A slowing world can also dampen tourism and remittances that many countries rely on. Reflecting these pressures, the IMF recently cut its 2025 growth forecast for the MENA region to 2.6%, down sharply from 4% in October, explicitly citing a “global trade war and weaker oil prices” weighing on activity. In other words, MENA nations are now navigating crosswinds from a more volatile global policy environment.

The regional impact varies. Oil-exporting countries in the Gulf have seen robust gains from sustained production cuts (which kept prices elevated), but even they face a slowdown ahead. The IMF projects GCC growth at around 3.0% in 2025, down from earlier estimates of over 4%. Prolonged OPEC+ cuts and weaker non-oil sectors are expected to moderate their expansion.

For non-Gulf oil exporters (like Algeria, Iran, and Iraq), growth is set to slow notably in 2025 before edging up in 2026. Oil-importing economies of the Middle East (such as Egypt, Lebanon, and Jordan) are under even more strain as regional conflicts and fiscal pressures have “inflicted profound economic scars” there, so a weaker world economy exacerbates their challenges.

The IMF notes that these importers will see much slower growth as food and energy costs rise and foreign investment wanes. In sum, the richer Gulf states will likely fare better than their neighbours, but virtually all MENA economies feel the effects of fading global demand and fluctuating commodity markets.
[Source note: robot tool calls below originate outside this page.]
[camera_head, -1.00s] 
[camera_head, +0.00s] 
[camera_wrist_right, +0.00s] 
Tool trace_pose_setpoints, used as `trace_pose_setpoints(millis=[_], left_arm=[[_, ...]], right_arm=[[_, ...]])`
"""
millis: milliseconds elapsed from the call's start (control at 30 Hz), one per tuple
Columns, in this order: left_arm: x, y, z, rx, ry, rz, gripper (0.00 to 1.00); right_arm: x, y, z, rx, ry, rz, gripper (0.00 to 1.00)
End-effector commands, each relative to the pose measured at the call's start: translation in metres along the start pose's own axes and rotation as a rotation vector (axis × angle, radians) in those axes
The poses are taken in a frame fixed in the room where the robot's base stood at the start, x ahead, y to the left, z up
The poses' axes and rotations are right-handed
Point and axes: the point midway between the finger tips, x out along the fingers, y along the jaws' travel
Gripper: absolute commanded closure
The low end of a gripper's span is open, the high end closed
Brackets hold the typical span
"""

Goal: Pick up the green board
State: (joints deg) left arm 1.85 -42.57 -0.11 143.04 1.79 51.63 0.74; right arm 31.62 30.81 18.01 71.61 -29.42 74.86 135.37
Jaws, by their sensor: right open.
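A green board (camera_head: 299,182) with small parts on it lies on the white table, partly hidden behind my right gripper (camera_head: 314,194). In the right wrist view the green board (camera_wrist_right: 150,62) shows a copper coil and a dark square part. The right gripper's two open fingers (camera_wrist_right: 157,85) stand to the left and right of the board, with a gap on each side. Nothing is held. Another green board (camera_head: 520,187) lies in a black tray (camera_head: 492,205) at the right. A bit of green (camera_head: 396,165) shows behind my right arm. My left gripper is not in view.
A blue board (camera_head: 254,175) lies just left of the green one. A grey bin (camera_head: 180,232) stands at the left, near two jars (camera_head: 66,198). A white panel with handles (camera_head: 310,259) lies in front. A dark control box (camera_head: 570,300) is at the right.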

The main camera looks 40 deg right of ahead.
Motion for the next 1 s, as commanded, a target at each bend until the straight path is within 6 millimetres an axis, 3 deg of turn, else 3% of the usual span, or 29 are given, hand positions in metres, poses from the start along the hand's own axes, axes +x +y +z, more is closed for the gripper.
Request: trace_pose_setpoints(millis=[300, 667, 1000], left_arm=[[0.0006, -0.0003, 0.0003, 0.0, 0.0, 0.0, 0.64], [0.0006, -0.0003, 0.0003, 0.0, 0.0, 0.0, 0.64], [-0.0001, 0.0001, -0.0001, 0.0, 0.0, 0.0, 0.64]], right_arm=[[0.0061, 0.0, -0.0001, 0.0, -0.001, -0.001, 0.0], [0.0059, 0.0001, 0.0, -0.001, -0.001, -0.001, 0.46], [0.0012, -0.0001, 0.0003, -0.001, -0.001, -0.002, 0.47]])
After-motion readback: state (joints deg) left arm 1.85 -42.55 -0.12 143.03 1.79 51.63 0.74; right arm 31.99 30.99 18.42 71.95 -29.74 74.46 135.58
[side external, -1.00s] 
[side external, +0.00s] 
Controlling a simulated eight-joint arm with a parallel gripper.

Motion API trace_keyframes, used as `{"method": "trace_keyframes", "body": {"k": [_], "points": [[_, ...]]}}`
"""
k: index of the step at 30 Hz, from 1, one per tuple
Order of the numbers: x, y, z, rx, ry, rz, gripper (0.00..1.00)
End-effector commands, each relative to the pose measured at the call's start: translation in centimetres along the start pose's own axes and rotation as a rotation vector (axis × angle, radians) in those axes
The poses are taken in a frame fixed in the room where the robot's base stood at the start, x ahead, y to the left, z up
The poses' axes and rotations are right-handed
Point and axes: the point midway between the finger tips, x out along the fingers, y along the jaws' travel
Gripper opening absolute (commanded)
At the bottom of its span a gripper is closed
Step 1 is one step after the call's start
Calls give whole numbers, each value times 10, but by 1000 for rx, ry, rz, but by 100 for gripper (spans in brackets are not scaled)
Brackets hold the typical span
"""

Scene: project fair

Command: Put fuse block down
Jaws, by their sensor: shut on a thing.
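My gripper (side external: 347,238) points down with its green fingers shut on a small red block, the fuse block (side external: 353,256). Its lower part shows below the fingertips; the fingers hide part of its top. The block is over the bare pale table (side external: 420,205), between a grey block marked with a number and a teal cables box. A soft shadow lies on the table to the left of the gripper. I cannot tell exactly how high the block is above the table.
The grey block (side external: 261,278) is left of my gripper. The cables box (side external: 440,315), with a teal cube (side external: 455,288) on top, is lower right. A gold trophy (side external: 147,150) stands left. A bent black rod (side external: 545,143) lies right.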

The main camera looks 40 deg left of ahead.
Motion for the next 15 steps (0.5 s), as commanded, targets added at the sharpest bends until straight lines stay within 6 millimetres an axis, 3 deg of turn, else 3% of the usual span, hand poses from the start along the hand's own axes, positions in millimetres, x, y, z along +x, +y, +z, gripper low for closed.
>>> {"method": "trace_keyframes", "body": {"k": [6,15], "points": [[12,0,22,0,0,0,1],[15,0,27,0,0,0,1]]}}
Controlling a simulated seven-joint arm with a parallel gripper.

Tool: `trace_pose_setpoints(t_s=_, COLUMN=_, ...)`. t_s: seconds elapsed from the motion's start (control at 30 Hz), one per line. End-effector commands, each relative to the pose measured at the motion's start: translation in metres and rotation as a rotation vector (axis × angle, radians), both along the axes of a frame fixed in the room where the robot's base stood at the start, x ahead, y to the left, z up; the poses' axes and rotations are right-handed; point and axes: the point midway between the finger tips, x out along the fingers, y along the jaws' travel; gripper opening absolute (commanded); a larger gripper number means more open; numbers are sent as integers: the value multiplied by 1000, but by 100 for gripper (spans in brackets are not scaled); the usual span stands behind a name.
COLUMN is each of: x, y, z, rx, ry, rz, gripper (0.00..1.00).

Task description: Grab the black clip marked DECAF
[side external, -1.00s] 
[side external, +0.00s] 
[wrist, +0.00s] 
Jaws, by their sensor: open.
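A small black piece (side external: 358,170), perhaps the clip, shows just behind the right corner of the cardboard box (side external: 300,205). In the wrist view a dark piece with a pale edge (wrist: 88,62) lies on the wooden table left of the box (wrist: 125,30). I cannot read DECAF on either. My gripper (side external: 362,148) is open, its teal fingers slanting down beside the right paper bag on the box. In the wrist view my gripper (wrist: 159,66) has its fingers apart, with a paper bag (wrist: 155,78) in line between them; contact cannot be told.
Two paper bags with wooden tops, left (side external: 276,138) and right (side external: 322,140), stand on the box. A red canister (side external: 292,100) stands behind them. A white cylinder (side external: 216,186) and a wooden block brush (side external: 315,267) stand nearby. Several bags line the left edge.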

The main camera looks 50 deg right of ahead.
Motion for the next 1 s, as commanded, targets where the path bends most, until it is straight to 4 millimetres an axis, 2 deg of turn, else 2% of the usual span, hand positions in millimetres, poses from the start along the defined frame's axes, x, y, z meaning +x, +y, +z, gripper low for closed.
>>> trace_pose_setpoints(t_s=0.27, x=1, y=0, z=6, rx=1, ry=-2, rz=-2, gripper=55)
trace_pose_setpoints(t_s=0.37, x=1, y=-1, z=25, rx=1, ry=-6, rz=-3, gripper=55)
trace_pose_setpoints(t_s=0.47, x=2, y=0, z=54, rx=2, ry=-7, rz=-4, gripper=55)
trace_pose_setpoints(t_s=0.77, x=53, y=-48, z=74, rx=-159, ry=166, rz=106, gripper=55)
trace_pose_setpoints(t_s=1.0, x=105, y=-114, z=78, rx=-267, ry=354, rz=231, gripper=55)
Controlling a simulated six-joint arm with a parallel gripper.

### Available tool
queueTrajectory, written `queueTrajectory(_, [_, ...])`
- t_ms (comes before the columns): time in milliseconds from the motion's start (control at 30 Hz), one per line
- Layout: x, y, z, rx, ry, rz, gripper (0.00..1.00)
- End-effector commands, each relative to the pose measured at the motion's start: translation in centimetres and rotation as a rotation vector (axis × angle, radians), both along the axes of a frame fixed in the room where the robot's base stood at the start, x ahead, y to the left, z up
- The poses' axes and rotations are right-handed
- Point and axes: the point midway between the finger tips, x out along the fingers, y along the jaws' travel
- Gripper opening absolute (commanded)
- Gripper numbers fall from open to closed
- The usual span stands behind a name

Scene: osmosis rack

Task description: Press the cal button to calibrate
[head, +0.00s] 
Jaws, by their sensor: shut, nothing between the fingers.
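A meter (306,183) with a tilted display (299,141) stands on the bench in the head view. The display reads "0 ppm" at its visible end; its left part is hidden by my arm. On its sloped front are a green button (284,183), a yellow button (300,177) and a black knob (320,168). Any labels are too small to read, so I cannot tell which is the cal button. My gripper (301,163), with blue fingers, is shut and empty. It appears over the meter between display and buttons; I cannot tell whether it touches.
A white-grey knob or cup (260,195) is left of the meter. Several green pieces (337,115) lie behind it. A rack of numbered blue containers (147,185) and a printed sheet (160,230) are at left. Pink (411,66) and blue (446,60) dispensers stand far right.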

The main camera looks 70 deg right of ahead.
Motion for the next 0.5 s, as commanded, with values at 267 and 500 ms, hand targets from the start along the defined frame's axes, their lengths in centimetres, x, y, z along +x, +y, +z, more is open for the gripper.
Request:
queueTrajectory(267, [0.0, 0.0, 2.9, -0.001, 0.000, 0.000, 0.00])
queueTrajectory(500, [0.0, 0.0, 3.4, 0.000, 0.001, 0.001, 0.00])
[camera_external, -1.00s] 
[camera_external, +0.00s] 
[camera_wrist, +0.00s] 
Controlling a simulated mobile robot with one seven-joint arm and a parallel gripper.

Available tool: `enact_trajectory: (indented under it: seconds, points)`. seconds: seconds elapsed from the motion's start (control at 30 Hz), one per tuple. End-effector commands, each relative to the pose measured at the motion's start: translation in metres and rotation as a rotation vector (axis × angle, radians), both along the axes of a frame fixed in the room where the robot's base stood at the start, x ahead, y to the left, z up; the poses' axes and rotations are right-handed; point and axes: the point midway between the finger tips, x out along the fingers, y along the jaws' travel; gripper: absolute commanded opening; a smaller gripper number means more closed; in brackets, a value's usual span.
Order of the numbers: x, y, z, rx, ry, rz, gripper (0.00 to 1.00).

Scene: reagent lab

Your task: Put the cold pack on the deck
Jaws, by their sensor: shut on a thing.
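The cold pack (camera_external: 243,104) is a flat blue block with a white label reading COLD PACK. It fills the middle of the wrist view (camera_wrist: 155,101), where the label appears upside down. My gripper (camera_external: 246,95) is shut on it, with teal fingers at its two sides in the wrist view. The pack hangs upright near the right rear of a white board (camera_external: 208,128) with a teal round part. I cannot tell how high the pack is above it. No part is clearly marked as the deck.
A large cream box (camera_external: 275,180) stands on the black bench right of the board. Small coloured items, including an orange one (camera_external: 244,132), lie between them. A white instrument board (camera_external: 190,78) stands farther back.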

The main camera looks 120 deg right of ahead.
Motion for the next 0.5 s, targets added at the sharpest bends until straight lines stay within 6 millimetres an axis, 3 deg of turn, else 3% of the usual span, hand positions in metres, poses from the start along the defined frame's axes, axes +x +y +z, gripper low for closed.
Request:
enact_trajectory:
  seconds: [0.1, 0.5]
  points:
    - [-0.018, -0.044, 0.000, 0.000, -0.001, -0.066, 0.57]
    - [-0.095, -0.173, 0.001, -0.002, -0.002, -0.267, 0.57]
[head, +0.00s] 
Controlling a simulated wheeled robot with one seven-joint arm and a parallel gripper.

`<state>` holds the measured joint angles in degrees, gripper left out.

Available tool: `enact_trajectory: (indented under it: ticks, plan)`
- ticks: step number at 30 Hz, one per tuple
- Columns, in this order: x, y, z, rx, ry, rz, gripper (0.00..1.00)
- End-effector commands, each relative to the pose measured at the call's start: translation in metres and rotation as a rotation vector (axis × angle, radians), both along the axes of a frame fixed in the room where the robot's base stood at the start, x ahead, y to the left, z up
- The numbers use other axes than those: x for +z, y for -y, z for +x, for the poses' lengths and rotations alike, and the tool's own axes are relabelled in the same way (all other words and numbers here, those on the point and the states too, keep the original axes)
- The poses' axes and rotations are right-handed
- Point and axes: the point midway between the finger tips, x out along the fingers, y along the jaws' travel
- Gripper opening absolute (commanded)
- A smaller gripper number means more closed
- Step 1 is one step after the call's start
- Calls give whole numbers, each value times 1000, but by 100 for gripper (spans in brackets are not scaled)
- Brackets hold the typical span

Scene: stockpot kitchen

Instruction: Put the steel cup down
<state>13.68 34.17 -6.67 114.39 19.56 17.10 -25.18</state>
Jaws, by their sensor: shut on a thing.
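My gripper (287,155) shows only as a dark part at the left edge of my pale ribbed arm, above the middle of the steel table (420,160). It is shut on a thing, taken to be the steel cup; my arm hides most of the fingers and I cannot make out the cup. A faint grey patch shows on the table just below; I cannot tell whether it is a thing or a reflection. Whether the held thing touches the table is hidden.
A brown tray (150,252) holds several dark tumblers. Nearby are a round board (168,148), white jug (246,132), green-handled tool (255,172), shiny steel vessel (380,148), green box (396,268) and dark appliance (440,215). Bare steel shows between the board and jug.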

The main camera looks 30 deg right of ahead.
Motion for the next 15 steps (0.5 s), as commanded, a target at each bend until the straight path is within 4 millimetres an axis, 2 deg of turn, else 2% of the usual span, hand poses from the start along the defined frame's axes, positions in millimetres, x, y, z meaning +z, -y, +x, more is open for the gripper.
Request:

In sum, the outlook for the MENA region is moderate and highly uncertain. The World Bank notes that 2025 growth is “shrouded in uncertainty given the rapidly changing global environment.” Policy uncertainties abroad and oil market volatility make it hard to plan.

Many analysts stress that the region needs to diversify and build resilience. This means expanding non-oil industries (tourism, manufacturing, services), strengthening institutions, and preserving fiscal buffers so that shocks can be weathered.

At the international level, the OECD argues that reducing trade barriers and avoiding tariff wars would benefit everyone. For MENA specifically, maintaining open trade links with major markets (Europe, Asia) and stable commodity policies will be key.

Overall, the message is cautious. Weaker global growth and policy volatility are real risks for MENA. If global trade tensions persist or oil demand weakens sharply, the region’s expansion could slow further. However, a more optimistic scenario is possible if trade frictions ease and global demand holds up, as lower barriers could boost investment and exports, while higher oil revenues (if demand holds) would help budgets.

As the OECD notes, “policy uncertainty is curbing growth prospects.” For MENA nations, prudent policies such as fiscal reforms, economic diversification, and transparent governance will be essential to weather these crosswinds and support steady growth, even in a slowing world.